I love it when a plan comes together.

It was fulfilling to be in the audience Tuesday morning as Los Angeles Mayor Eric Garcetti and School Superintendent John Deasy officially announced the Los Angeles Summer of Learning.

As ‘On California’ noted recently, the program is closely modeled after its Chicago counterpart. It will connect more than 50,000 students to learning opportunities in park’s, libraries, schools, and museums, as well as internships in participating companies, government agencies, and non-profits. More than 30 organizations have signed up, according to Thelma Melendez, who recently left the mayor’s office to help guild the initiative inside the Los Angeles Unified School District.

Last fall I advocated that Mayor Garcetti use some of his political power to organize the city into a giant learning community. And on Tuesday, he spoke of “transforming the city into a 500-square mile campus.” “You won’t be able to go anywhere in L.A. without an opportunity to learn,” he said.

There are three elements to the summer plan: earning, through a 10,000-job internship program, announced earlier, playing--A Summer Nights Lights program to transform 32 parks from places of violence to hubs of family activity--and the Summer of Learning program.

SOL responds to a simple question: Can your city make you smart? Scholars have long maintained that cities and neighborhoods have embedded knowledge that promotes and sustains particular skills. Thus, Hollywood is not a sign or a subdivision, or even shorthand for the movies. It represents an industry containing scores of crafts. Many daughters and sons of L.A. learned how to enter the industry and how to thrive in it because they absorbed neighborhood knowledge.

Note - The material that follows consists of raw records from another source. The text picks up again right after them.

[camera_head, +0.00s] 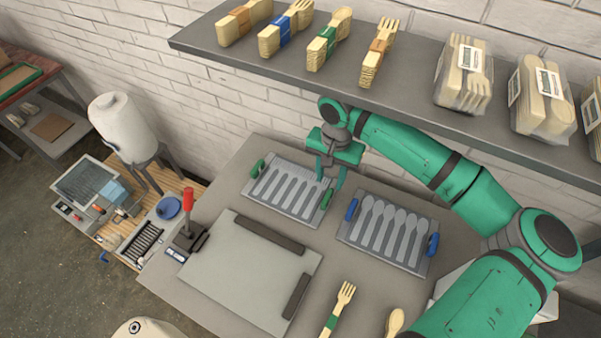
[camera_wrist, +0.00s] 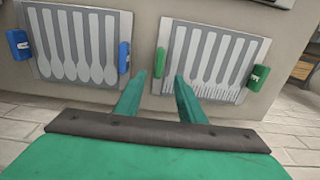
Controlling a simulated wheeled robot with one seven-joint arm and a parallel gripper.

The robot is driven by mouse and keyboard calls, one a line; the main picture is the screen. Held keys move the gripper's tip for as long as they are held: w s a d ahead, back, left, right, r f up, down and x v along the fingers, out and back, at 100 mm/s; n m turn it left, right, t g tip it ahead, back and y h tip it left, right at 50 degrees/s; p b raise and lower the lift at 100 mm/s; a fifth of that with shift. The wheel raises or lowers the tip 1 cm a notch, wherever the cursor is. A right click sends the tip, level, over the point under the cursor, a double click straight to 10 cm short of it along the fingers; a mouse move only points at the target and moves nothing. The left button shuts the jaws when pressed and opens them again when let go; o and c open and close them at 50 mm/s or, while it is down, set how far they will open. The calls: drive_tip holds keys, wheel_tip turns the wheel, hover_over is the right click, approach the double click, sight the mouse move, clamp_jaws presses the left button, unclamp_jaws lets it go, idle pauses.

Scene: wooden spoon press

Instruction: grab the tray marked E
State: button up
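Two grey moulded trays lie on the table. The left one in the head view is a fork tray (camera_head: 262,190) with green handles; it also shows at the right in the wrist view (camera_wrist: 208,92). The other is a spoon tray (camera_head: 345,236) with blue handles, also in the wrist view (camera_wrist: 45,76). Small marks show on some handles, but I cannot read any letter, so I cannot tell which is E. My gripper (camera_head: 332,173) is open and empty. It is near the fork tray's right green handle (camera_head: 327,198), which appears between the fingertips in the wrist view (camera_wrist: 160,63).
A grey shelf (camera_head: 290,78) with bundled and packed wooden cutlery runs along the wall above my arm. A flat grey plate (camera_head: 235,280) with dark bars lies in front of the trays. A wooden fork (camera_head: 341,305) and spoon (camera_head: 395,322) lie at the front.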

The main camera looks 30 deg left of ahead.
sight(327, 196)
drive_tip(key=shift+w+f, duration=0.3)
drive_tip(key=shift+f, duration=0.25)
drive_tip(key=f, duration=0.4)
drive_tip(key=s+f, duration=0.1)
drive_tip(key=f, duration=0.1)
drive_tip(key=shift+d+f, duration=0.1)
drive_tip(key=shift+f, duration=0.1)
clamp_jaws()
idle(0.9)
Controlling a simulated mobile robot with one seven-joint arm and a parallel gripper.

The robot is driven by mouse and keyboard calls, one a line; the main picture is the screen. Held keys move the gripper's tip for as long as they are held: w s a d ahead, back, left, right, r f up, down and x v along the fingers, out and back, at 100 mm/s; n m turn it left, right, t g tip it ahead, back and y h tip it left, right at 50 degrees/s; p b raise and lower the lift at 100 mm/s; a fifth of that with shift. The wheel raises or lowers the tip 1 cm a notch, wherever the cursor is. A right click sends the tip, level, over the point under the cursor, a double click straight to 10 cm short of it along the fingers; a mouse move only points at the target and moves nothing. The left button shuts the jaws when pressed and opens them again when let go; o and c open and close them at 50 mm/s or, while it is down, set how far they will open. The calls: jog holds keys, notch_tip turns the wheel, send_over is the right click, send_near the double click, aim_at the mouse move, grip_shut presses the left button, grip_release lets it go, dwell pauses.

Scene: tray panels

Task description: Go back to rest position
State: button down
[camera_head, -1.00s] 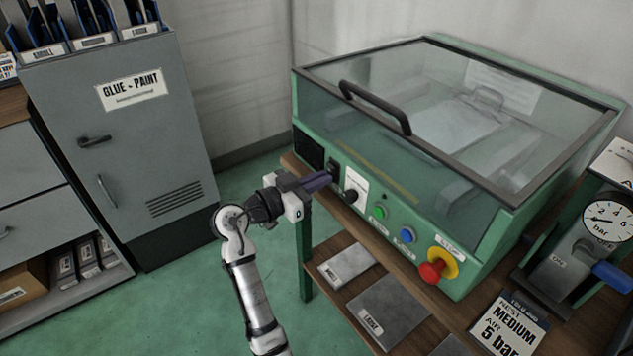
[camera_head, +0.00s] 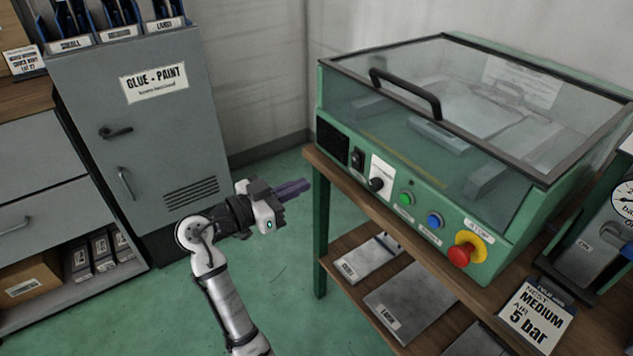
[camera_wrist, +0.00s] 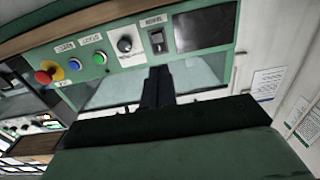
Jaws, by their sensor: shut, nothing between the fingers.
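My gripper (camera_head: 294,188) is shut and empty. In the head view it is held in the air over the green floor, left of the bench and apart from the machine. Its dark fingers point right, toward the bench. In the wrist view the shut fingers (camera_wrist: 158,85) show in the middle, below the machine's control panel (camera_wrist: 118,52). The green machine (camera_head: 330,88) stands on the bench with its clear lid (camera_head: 560,150) down. Its front carries a dark screen, a black switch, a knob, green and blue buttons and a red stop button (camera_head: 459,255).
The wooden bench (camera_head: 345,190) has a lower shelf with grey plates (camera_head: 410,300). A grey cabinet (camera_head: 140,150) stands at the left behind my arm, with blue bins on top. A pressure gauge (camera_head: 625,200) and a "5 bar" card (camera_head: 535,312) are at the right. Open floor (camera_head: 290,270) lies between.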

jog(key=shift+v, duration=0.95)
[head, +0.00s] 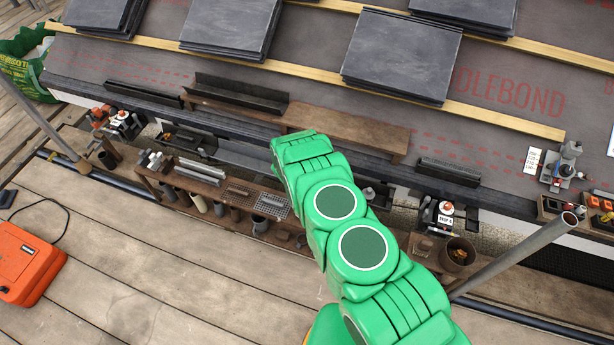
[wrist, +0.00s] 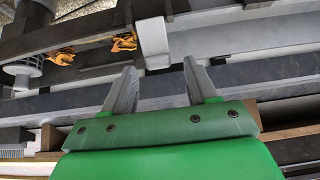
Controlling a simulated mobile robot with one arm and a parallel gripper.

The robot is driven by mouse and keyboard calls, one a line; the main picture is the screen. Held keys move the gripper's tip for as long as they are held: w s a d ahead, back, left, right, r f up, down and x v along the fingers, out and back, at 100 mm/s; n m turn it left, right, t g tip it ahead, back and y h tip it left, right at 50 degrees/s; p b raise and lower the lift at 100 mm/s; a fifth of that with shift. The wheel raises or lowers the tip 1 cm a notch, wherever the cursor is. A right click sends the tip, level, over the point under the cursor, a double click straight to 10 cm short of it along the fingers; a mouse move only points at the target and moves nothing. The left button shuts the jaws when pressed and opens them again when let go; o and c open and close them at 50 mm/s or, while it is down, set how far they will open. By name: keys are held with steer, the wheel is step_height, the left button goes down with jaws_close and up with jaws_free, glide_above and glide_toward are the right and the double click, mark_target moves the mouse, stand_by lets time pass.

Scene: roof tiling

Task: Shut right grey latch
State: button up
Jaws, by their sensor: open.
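My gripper (wrist: 160,70) shows in the wrist view with its two grey fingers apart and nothing held between them. A light grey block-like piece (wrist: 153,42) hangs from a pale grey bar just beyond the fingertips, roughly in line with the gap. It may be the right grey latch, but I cannot tell for certain, nor how far it stands open. I cannot tell whether a finger touches it. In the head view my green arm reaches over the eaves, and the gripper is hidden behind it. I cannot make out the latch there.
Orange-yellow clips (wrist: 122,42) lie left of the grey piece. A dark rail (wrist: 270,85) runs across behind the fingers. In the head view a wooden bench (head: 205,185) with tools and cups lines the eaves. A metal pole (head: 520,252) slants at the right. Slate stacks (head: 402,55) lie above.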

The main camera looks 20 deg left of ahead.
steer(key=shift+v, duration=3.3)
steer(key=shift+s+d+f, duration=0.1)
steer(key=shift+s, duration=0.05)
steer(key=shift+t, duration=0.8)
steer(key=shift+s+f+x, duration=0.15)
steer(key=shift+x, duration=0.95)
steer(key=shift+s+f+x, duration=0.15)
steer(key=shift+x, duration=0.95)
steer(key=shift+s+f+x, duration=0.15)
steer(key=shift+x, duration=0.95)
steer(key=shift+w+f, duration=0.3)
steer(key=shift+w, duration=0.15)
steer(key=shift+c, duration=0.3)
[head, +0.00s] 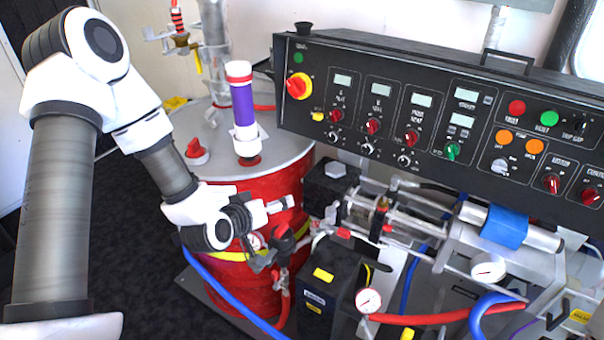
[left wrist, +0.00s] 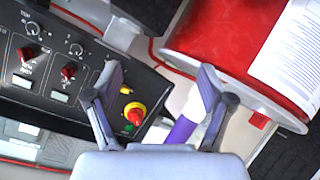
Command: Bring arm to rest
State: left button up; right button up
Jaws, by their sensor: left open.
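My left arm comes in from the left in the head view and reaches down in front of a red drum (head: 230,283). My left gripper (head: 275,232) is at the drum's right front side, near the hoses and valves beside it. In the left wrist view its two grey fingers stand wide apart, with nothing between the tips (left wrist: 160,78). The gripper is open and empty. The fingers partly cover the control panel's edge and the purple cylinder in that view. My right gripper shows in neither view.
A black control panel (head: 380,70) with knobs overhangs at right. A purple and white cylinder (head: 243,108) stands on the drum lid. Below the panel are metal pumps, a black box (head: 330,300), gauges and red and blue hoses (head: 228,295). Dark floor is open at left.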

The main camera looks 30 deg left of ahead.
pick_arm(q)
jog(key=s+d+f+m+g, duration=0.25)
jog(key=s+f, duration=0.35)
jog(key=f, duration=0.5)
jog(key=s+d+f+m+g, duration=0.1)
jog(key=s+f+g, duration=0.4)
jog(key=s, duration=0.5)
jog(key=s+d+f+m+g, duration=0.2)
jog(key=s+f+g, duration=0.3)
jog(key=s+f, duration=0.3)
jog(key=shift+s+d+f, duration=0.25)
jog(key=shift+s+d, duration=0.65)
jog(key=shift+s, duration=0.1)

The same is true in technology as the arts add an A to traditional STEM (science-technology-engineering-and-math) disciplines.

SOL seeks to make these resources flow for students in Los Angeles. And the secret ingredient is something called a digital badge, evidence of learning that creates pathways for learning and a way for students to demonstrate what they have learned to their teachers in conventional schools, to college admissions officers, and to potential employers.

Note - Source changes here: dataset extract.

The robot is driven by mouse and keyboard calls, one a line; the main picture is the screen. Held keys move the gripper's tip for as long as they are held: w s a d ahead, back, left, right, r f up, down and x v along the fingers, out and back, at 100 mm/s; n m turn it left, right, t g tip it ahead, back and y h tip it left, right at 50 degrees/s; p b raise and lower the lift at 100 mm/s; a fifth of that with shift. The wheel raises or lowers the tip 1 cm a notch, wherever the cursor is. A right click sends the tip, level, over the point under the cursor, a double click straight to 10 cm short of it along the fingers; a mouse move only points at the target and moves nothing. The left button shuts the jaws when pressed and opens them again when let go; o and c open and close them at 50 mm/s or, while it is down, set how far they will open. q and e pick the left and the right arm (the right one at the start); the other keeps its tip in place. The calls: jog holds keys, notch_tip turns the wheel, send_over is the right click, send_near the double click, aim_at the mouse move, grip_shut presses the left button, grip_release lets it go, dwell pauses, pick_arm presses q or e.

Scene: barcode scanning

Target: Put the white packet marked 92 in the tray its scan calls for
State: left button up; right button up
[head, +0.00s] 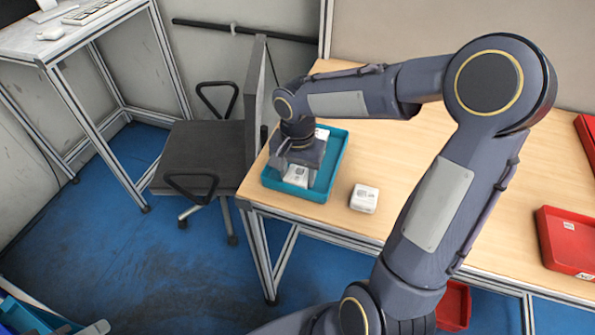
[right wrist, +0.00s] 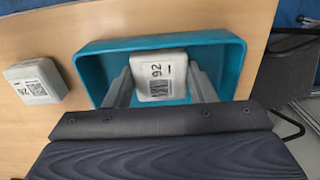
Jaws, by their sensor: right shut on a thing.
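The white packet marked 92 (right wrist: 160,75) shows its number and barcode face up in the right wrist view. It also shows in the head view (head: 296,177). My right gripper (head: 298,176) points down with a finger on each side of the packet, shut on it. The packet is inside the outline of the teal tray (head: 336,168), near its front; I cannot tell whether it touches the tray floor. The tray's rim also shows in the right wrist view (right wrist: 150,41). My left gripper is not in view.
A second white packet (head: 364,198) lies on the wooden table (head: 400,140) right of the teal tray; its label looks like 92 too (right wrist: 33,81). A small white thing (head: 321,134) shows at the tray's back. A red tray (head: 568,240) stands far right.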

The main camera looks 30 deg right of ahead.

Earlier, I wrote that digital badges are sly disrupters of the existing education system. They don’t pick a political fight by challenging the governance of schools, as charters advocates do. Instead, they quietly expand the capacity of the education system by linking students with multiple sources of learning.

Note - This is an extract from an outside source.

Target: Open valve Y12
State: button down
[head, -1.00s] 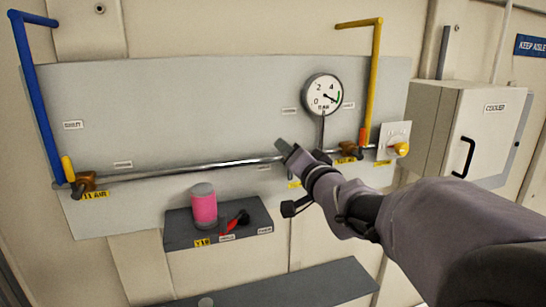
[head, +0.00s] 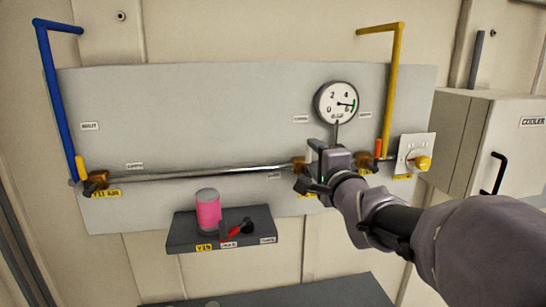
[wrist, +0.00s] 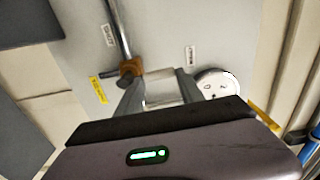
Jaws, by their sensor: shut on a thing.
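The middle brass valve (head: 298,163) sits on the steel pipe below the gauge, partly behind my gripper. A yellow tag (head: 305,186) under it is too small and covered to read. My gripper (head: 320,158) is at this valve, just right of its body. In the wrist view the brass body (wrist: 131,68) is by the left finger, with the yellow tag (wrist: 97,90) to its left. My fingers (wrist: 161,88) stand a little apart, shut on what seems to be the valve handle. The handle itself is mostly hidden.
A left valve (head: 96,181) with a raised yellow handle and a right valve with an orange handle (head: 378,148) flank it. The gauge (head: 336,104) is just above my gripper. A grey shelf (head: 185,238) below holds a pink-banded cylinder (head: 208,210) and a red-black item (head: 240,230).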

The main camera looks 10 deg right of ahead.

Daphne Bradford, the president of Mother of Many, an organization that develops coders and developers, was in the audience as her students from Dorsey and Crenshaw high schools flanked the mayor at the rostrum. She said of digital badging, “It’s a perfect connection because I’ve always done certification. Badges can offer a pathway to certification for coding and programming.”

Bradford said she is looking forward to working with Melendez and the district’s, beyond school department, which is called Beyond the Bell, to make the coding program available in libraries and other sites around the city.

The L.A. Summer of Learning will focus on four neighborhoods: South Los Angeles, East Hollywood, East San Fernando Valley and Pacoima, and Boyle Heights. On-line programs, which now include 50 offerings, will be available citywide. In addition to resources from city departments and the school district, the California Endowment, J.P. Morgan Chase, and the MacArthur Foundation have pledged resources, as have more two dozen organizations that will offer badges.

Another supporter, Sanjay Sarma, director of digital education at Massachusetts Institute of Technology, signaled his support in an email, saying: “We are excited about the SOL. Digital learning tools are a great asset and we are passionate about reaching as many young minds as possible.”

In his remarks, Garcetti pointed to the summer opportunity gap for rich and poor students in the city: “if we can make sure there isn’t that gap based on ZIP code, then we’ll create a new city.”

I take a special pleasure in seeing this plan come together. It’s a live demonstration of what MacArthur calls Connected Learning and what I have called Learning 2.0, broadening education, starting with student interest, capturing motivation and enthusiasm, and bringing new educators into students’ lives.